April 01, 2009

Bill Cosby and me

I see in today’s paper that a circle has closed, between Bill Cosby and me.

We both now have won Mark Twain awards. His award is a teense bigger than mine. His is presented by the Kennedy Center in Washington, D.C. Mine was presented (in 1990) by the western division of the Associated Press News Executives. But it is a Mark Twain award nevertheless. It weighs a ton, and there is a bust of Mark Twain right there on it.

Bill Cosby won his Mark Twain award for humor, and that is part of the circle closing. I once contributed to his humor, on an evening in 1961 when we both happened to be at the old hungry i, in San Francisco. He was starting his stand-up comedy career, and I was starting at Stanford University. I think my mother and my aunt were there, but I am not sure. I know for a fact that I was wearing slacks and black loafers and white socks.

Cosby spotted the white socks. I was sitting in, like, the second row. For a couple of minutes, he had great fun with those socks, giving the audience some laughs and me something to brag about to this very day. I am almost positive that he asked my mother – which is why I think she was there – if she had knitted me a reindeer sweater, to go with the white socks. But I may be mixing memories, which I am getting better at all the time. I do know that early in his career Cosby was very big on reindeer sweaters.

I got into the humor business myself, eventually. You could even say I was in the humor business at the time. Later, as a newspaper columnist making speeches, I would tell the audiences that I began at Stanford as a pre-med major. Then I flunked freshman chemistry. Then I flunked it again. “I didn’t leave a mark on it, and it didn’t leave a mark on me,” I said. They laughed like crazy.

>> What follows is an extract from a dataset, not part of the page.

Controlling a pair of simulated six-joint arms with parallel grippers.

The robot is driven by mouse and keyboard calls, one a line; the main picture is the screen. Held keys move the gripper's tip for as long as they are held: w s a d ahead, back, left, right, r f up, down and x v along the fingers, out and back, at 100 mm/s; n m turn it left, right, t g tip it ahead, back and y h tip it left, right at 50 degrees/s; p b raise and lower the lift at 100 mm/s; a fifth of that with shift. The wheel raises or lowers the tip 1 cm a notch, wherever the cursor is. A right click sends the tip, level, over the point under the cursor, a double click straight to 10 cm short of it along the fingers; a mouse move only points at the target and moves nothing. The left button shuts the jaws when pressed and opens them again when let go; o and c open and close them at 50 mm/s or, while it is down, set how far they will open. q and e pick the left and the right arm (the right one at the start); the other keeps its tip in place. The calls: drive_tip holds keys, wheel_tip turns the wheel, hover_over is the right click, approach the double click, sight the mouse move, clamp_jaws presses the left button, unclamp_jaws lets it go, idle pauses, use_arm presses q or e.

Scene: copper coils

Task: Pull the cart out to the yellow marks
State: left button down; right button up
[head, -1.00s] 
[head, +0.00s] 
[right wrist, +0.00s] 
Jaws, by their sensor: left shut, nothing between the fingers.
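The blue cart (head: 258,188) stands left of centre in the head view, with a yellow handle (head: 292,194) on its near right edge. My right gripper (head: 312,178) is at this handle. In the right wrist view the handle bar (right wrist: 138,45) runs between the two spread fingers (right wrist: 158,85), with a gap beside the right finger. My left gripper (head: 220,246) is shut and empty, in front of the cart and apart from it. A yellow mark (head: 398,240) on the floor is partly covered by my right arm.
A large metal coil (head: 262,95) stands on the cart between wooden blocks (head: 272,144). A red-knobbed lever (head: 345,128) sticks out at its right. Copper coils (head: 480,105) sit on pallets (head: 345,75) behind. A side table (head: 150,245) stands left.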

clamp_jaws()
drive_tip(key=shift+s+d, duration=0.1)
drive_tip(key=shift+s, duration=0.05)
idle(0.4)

So as a pre-med major, I made a good student of English, which was the first step toward a newspaper career during which I wrote a humor column for many years. I am trying to write humor right now. I try to write humor all the time. But my Mark Twain award was not for humor. It was for a long feature story I wrote in 1989 about, at age 46, meeting my father for the first time. That was a once-in-a-lifetime event, and I am glad the Associated Press News Executives thought I did it justice.

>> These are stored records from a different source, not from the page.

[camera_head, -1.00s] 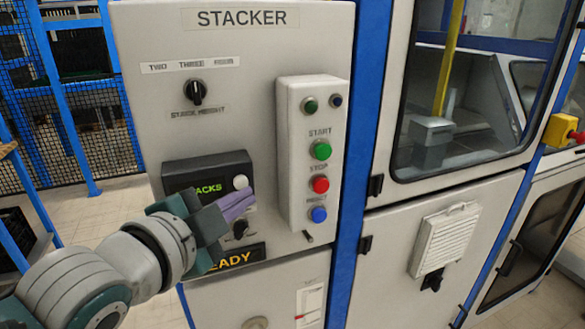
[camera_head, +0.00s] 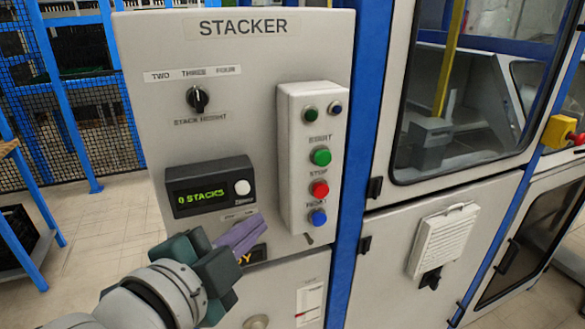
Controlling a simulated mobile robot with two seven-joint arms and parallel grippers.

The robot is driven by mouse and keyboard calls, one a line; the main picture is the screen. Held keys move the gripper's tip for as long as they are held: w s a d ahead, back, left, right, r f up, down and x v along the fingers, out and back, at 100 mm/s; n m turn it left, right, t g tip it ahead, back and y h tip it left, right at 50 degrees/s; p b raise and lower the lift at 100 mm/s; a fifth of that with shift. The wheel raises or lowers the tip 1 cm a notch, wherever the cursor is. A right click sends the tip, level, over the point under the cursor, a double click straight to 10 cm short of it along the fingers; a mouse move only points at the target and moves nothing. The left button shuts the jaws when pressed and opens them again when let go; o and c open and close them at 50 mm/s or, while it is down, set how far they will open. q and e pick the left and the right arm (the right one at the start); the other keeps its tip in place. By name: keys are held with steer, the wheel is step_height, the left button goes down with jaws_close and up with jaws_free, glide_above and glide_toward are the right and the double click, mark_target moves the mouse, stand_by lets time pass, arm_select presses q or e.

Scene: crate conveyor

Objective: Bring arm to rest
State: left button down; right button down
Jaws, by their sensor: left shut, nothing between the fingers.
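My left gripper (camera_head: 243,231) is in front of the lower part of the grey stacker panel (camera_head: 150,120). Its purple fingers are shut with nothing between them and point up and to the right, below the counter display. My left arm (camera_head: 150,298) comes in from the bottom left. The gripper hides most of the lit sign below the display and the control above that sign. My right gripper is not in view.
The panel carries a stack-height knob (camera_head: 198,98), a display (camera_head: 208,190) reading "0 STACKS" and a button box (camera_head: 290,160) with green, red and blue buttons. A blue post (camera_head: 357,150) and machine doors stand to the right. Open floor (camera_head: 110,230) shows left.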

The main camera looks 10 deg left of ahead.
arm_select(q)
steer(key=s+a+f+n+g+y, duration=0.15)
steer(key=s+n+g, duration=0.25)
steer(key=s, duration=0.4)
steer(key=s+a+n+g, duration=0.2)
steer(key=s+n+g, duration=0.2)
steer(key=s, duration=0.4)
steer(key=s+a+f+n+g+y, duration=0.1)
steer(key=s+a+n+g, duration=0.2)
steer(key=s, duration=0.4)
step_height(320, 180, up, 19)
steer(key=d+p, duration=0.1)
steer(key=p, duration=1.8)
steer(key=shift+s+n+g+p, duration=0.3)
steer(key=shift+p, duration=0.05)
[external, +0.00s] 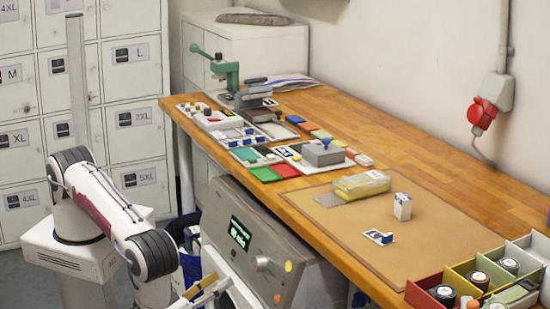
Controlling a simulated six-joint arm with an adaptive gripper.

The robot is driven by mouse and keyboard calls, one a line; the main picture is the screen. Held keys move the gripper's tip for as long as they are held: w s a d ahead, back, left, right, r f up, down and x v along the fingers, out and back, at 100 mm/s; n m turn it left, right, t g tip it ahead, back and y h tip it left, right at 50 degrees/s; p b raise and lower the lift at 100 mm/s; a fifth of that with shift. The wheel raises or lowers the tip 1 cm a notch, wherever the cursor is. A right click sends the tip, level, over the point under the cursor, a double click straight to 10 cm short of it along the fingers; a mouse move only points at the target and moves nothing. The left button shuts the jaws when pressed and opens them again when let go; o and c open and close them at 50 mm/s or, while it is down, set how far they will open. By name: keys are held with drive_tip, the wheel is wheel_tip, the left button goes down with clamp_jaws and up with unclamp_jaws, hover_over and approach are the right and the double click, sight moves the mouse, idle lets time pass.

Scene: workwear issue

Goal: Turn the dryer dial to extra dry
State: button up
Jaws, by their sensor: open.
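The dryer (215,208) stands below the workbench's front edge, with its grey, tilted front panel facing the lower left. A lit green display (240,233) is on the panel. The dial (262,264) is a small grey knob to the lower right of the display. Its pointer and any dryness marks are too small to read. My gripper (206,291) shows partly at the bottom, left of the dial and apart from it, near the round door. Its tan fingers are open, and I see nothing held between them.
A yellow button (288,266) and an orange button (277,299) sit near the dial. The wooden workbench (400,172) overhangs behind the panel, bearing a stamp, pads, a wrapped packet (362,185) and coloured bins (425,296). A blue bin (190,262) stands left of the dryer. Lockers (130,70) line the back.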

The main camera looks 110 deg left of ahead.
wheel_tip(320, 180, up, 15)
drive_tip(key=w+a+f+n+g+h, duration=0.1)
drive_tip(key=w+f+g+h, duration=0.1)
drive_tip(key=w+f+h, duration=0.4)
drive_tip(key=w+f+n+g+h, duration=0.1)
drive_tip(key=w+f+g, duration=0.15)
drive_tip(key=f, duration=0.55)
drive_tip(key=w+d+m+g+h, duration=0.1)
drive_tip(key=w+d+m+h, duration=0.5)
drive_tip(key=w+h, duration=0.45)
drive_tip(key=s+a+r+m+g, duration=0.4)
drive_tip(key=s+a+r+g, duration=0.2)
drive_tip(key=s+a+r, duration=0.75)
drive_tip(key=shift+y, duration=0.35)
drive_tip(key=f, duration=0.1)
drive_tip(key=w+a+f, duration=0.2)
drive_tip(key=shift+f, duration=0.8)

Bill Cosby, in the newspaper piece today, said Mark Twain inspired him, and he cited several of his favorite Twain pieces, one of which – “How to Cure a Cold” – I would also select. Cosby did not mention my two favorites, which are a special telling of “The Jumping Frog of Calaveras County,” translated into French and then back into English by Twain, and “A Hundred and Ten Tin Whistles,” an account of an evening spent by Twain at the home of Brigham Young. Mark Twain was one funny writer, and he stayed on top of the events, politicians and highly placed low-lifes of his day. I can’t bring myself to imagine how good he might have been as a blogger in 2008-09.

Cosby will receive his Mark Twain award on Oct. 26, at the Kennedy Center, before a live audience. I should try to wangle a second-row ticket, and wear white socks, and see if he remembers.